The easiest way to break up with some one isn’t to let them down easy. You want to not lead them on but to let them go. Don’t say that there might be a chance that you guys may get back together. Undated say that it was a great relationship and you still want to be friends but you don’t feel like it works out romantically. And do t say that you like someone else just leave it plain and simple and don’t go into detail. You don’t want to hurt them
Anonymous
November 8th, 2017 1:33am
tell them how it is! honesty is always the answer and you will be nervous no matter what so if you are just up front with it it will be best
Tell them the truth! Never hold back. Tell them that you think it would be best and simply explain to them why and answer any questions they may have.. Honesty is key.
Whatever you do, do it in person. Doing it through a text or social media can really hurt somebody, probably even worse.
Anonymous
November 12th, 2017 4:37pm
There normally isn't an easy way to do it when you really loved that person and then watch them getting their heart broken. But the best solution is to talk to them about the issue. Tell them that you need to talk to them about something important and then tell them how you feel.
The best way to break up is by talking to the person in a private place. Being honest and kind with your reasons for breaking up.
Anonymous
November 22nd, 2017 8:25am
I think there is no easiest way but to talk with that someone you your self because breaking up is not an easiest task
In my opinion I think in person is the best way to go. It gives you an oportunity to see emotion and gives you some sort of closure.
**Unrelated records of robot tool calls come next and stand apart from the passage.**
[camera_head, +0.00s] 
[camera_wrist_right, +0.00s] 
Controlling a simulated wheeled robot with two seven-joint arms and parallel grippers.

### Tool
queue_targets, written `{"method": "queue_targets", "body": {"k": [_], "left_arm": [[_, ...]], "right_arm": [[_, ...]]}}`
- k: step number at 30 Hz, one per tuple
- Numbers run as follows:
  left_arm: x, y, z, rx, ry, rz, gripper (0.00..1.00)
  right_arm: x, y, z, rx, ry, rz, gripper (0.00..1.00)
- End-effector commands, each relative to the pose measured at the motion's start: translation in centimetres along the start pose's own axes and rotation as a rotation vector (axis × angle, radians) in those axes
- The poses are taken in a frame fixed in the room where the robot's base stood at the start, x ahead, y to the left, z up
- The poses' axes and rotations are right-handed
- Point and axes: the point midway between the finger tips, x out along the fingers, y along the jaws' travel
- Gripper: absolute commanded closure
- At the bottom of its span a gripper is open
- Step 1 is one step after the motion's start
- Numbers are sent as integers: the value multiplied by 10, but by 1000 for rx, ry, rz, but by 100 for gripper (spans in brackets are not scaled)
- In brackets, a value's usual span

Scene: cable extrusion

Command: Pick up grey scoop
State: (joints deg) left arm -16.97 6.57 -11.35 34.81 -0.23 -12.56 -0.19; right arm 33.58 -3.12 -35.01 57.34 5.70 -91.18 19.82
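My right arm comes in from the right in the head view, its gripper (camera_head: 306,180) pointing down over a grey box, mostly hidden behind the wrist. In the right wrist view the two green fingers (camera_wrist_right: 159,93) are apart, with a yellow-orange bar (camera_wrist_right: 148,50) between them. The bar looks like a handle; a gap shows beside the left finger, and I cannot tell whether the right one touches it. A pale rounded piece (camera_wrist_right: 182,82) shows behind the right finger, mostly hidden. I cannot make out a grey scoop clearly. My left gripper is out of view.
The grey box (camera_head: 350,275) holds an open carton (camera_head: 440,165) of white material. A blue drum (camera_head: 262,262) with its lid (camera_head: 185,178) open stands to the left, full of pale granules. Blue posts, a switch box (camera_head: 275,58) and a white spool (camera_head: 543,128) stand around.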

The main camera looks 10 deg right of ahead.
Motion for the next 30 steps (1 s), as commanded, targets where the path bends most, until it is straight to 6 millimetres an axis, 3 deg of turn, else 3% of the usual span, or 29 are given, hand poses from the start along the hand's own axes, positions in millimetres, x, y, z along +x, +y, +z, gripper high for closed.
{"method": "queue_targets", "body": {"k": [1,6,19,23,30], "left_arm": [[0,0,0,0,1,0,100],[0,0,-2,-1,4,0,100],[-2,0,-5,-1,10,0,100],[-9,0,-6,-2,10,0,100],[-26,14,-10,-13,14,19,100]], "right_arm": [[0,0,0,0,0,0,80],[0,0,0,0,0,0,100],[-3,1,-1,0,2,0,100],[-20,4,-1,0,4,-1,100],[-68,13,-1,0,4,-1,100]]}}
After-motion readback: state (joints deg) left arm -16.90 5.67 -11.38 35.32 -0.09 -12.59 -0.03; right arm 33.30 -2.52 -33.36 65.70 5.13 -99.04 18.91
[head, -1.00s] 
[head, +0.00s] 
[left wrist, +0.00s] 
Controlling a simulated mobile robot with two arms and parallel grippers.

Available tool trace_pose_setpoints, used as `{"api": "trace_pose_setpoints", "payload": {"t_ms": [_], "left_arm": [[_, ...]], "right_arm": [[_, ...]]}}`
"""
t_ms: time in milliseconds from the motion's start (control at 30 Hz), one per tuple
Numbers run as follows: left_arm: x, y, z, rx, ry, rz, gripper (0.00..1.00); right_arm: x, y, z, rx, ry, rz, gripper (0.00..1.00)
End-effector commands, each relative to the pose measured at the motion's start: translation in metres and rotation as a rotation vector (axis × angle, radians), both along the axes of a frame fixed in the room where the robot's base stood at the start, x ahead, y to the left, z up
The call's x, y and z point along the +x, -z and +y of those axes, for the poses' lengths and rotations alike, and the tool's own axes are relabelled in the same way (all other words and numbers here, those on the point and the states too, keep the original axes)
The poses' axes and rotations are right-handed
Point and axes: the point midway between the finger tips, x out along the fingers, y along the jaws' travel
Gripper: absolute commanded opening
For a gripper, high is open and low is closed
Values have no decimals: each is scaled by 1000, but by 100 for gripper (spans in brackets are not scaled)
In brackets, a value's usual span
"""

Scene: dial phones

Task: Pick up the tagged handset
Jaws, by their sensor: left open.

Be gentle been too harsh could cause more pain and damage than anything, explain the situation and the reason for the break up maybe suggest been friends and see what the future hold for you both
Anonymous
November 30th, 2017 1:52am
If you're not happy with someone you must be direct and honest as soon as possible to prevent any emotional damage. Easiest would be through text, fully explaining why this breakup is occurring, don't let the other person assume why you left. Be honest and loving.